The Kingdom Is Theirs
Open Your Bible
Matthew 5:1-16, Psalm 69:29-33, Isaiah 49:6, Mark 10:32-45, Colossians 4:2-6
The upside-down nature of the kingdom reframes our understanding of human struggles.
Search “#blessed” on social media and you’ll find countless photos of tropical vacations, elaborate meals, and designer clothes. Apparently, success, health, and material wealth are the things our western world has declared a blessing.
Yet, Jesus had an entirely different definition for the word “blessing.” Early in Christ’s ministry at the Sermon on the Mount, Jesus gave His disciples a glimpse of the upside-down nature of His Father’s kingdom, saying, “Blessed are the poor in spirit, for the kingdom of heaven is theirs” (Matthew 5:3). He went on to say that those who mourn, those who hunger and thirst for righteousness, and those who are persecuted because of righteousness are the truly blessed (vv.4,6,10).
Even as Christ’s followers, we might be scratching our heads wondering how poverty, sadness, and suffering can be anything but bad. But God often takes what the world sees as “bad” and declares it “blessed.” But what could be so good—so #blessed—about being “poor in spirit”?
To be “poor in spirit” does not mean to be financially impoverished, but as the great evangelist Billy Graham said, think of it as being “humble” in spirit.

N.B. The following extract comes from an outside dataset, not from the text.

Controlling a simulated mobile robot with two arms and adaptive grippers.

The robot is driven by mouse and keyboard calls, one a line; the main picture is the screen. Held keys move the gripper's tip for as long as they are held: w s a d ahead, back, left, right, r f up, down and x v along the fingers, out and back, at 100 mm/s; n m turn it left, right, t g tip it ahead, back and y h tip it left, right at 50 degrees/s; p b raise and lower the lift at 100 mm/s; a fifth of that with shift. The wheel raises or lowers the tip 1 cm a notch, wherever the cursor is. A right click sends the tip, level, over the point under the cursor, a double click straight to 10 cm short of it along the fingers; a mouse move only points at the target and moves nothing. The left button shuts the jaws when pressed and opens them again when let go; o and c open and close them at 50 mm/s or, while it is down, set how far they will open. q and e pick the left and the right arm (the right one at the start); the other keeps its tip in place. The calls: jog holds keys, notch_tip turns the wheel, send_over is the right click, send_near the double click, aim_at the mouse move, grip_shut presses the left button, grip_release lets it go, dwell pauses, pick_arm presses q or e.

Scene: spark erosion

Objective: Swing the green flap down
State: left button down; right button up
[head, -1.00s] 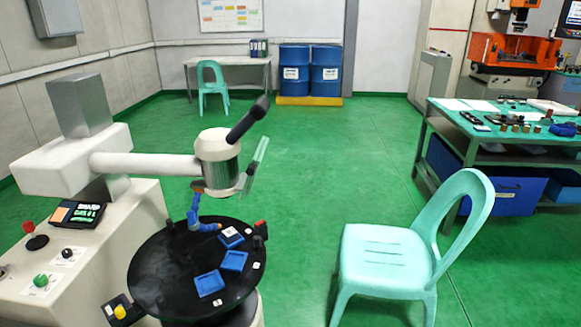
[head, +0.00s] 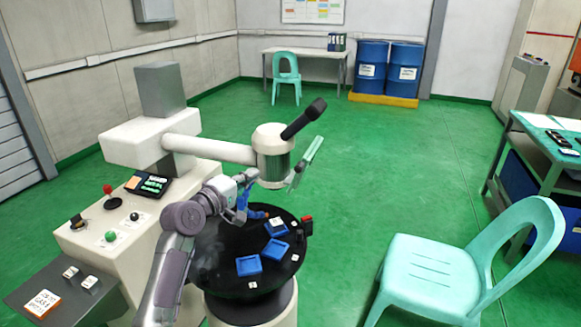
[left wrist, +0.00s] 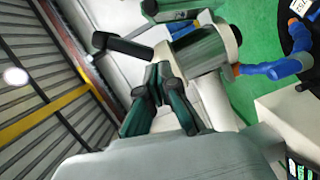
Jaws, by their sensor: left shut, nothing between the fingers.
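The green flap (head: 307,161) is a thin translucent panel beside the white and green cylindrical head (head: 273,155) of the machine. It stands raised and steeply tilted. My left gripper (head: 249,180) is just left of and below this head, apart from the flap. In the left wrist view its dark fingers (left wrist: 164,76) are together with nothing between them. The cylindrical head (left wrist: 208,50) shows just beyond the fingertips there. I cannot clearly make out the flap in that view. My right gripper is out of view.
A black lever (head: 304,118) sticks up from the machine head. Below is a round black table (head: 222,262) with blue trays (head: 248,265) and a blue jointed hose (head: 256,214). A turquoise chair (head: 430,263) stands at right.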

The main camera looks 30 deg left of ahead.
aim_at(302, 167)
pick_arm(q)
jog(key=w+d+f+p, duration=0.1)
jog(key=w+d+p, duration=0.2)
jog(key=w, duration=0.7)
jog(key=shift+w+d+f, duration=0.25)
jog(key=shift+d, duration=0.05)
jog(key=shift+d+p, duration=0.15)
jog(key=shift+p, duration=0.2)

We must have the humility to recognize that we are nothing without God. The proud cannot admit that they need God, and so they cannot take the steps of repentance and belief. This is why only the “poor in spirit” will inherit the kingdom of God. Only the humble can acknowledge their spiritual lack and profess a life-saving faith in Jesus.
I’m guessing we’d all love to be heirs to the kingdom of God, but how do we become “poor in spirit”? Look at the example of James and John, two beloved disciples of Christ who struggled with pride. They wanted to be the greatest of Jesus’s followers and sit next to Him in heaven. They even had the audacity to ask Him for exactly that, through their mother, that is (Matthew 20:20–21). Christ’s question to James and John in return can be asked of us too: “Are you able to drink the cup I drink?” (v.22).
We know that “the cup” Jesus referred to came with a cost. The Father called His own Son to a painful death, before raising Him up again into the forever kingdom. If we want to be resurrected with Jesus, we must first be crucified with Him.
As citizens of God’s kingdom, we can see through the lies of this world. Superficial comforts are not signs of the Lord’s blessing, and a lack of wealth and health are not signs of God’s judgment. Rather, the one who grows in humility and hunger for God, often through trials, is the one who is truly blessed.